__Stated goal__
Copy every line that contains the string "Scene" from the entries below.

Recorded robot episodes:
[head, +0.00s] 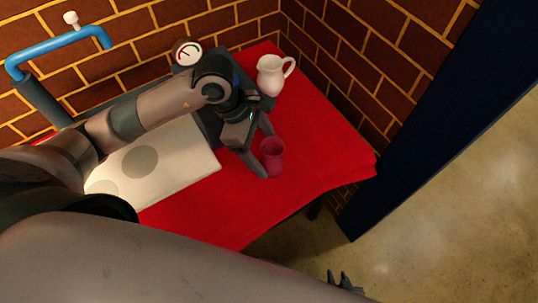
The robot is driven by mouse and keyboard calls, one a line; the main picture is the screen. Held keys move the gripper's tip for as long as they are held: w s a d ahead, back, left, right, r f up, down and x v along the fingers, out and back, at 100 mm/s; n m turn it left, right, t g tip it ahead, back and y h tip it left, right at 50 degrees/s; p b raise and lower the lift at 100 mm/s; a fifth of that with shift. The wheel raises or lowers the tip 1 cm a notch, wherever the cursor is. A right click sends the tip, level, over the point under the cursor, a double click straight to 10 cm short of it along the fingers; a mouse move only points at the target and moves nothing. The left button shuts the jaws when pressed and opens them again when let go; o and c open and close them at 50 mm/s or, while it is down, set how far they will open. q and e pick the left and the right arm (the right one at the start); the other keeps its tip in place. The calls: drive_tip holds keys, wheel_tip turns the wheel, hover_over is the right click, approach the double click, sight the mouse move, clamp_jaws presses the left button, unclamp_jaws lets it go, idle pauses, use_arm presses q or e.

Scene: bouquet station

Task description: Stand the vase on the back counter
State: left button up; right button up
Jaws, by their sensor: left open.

--

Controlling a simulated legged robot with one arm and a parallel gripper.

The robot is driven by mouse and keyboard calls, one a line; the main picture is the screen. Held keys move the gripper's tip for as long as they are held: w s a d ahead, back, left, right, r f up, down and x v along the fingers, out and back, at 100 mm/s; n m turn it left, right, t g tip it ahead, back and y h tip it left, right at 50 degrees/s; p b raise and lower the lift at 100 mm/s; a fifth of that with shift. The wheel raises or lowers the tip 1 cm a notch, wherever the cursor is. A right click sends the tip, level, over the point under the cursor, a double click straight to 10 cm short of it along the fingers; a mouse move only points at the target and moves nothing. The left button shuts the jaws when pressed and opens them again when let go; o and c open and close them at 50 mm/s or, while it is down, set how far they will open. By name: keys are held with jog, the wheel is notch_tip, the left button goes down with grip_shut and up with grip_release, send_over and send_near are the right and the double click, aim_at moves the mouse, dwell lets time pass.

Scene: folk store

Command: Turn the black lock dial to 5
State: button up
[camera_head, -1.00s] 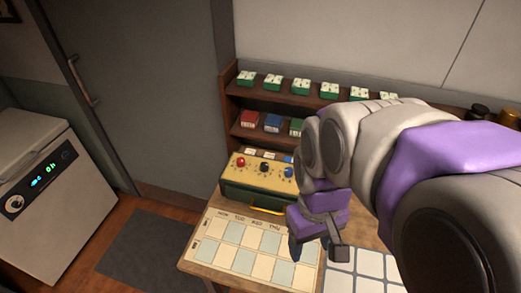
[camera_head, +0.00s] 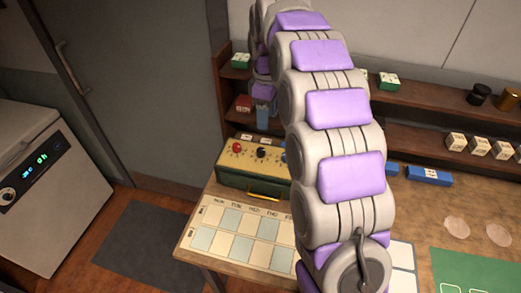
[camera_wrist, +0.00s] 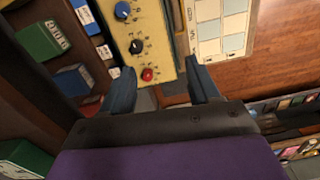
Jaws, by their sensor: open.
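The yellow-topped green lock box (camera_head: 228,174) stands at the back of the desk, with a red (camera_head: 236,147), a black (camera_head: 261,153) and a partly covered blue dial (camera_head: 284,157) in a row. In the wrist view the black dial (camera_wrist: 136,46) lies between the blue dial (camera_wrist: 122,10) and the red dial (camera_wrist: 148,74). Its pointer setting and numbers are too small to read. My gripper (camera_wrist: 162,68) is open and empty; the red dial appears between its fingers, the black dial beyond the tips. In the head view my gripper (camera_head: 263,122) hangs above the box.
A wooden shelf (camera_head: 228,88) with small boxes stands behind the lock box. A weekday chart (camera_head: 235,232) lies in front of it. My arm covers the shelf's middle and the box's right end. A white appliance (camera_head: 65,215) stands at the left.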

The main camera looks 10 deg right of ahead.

---

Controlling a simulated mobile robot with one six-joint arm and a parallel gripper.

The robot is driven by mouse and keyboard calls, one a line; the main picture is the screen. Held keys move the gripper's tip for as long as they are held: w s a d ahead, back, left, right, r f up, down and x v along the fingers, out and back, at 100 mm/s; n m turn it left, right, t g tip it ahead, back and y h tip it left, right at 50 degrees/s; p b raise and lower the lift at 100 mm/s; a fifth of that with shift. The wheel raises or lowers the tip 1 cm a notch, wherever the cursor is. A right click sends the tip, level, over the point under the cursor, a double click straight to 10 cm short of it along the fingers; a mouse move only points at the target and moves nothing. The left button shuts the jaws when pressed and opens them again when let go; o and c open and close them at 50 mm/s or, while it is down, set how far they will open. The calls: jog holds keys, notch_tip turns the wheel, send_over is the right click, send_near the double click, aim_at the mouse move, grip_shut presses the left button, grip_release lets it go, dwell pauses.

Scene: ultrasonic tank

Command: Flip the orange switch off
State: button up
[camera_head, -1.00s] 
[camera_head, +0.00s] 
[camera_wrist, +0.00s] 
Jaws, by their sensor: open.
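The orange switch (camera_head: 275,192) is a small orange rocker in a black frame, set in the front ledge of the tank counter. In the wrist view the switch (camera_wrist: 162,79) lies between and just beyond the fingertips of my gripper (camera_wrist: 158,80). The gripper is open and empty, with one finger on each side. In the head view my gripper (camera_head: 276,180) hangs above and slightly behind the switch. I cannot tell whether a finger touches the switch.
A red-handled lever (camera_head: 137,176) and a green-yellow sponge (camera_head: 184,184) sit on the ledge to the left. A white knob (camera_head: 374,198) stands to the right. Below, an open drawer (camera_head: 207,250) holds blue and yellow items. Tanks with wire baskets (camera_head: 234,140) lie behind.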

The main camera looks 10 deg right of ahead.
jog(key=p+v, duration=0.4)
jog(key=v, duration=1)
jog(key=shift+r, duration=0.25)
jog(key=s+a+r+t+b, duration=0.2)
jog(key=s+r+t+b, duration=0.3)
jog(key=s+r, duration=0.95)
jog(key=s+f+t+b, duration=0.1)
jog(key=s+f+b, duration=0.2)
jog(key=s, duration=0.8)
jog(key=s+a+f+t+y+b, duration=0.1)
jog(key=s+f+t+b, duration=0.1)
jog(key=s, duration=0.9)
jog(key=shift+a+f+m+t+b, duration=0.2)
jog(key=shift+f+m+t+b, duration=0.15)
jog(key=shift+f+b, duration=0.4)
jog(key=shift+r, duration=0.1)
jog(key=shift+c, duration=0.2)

__Reply__
Scene: bouquet station
Scene: folk store
Scene: ultrasonic tank

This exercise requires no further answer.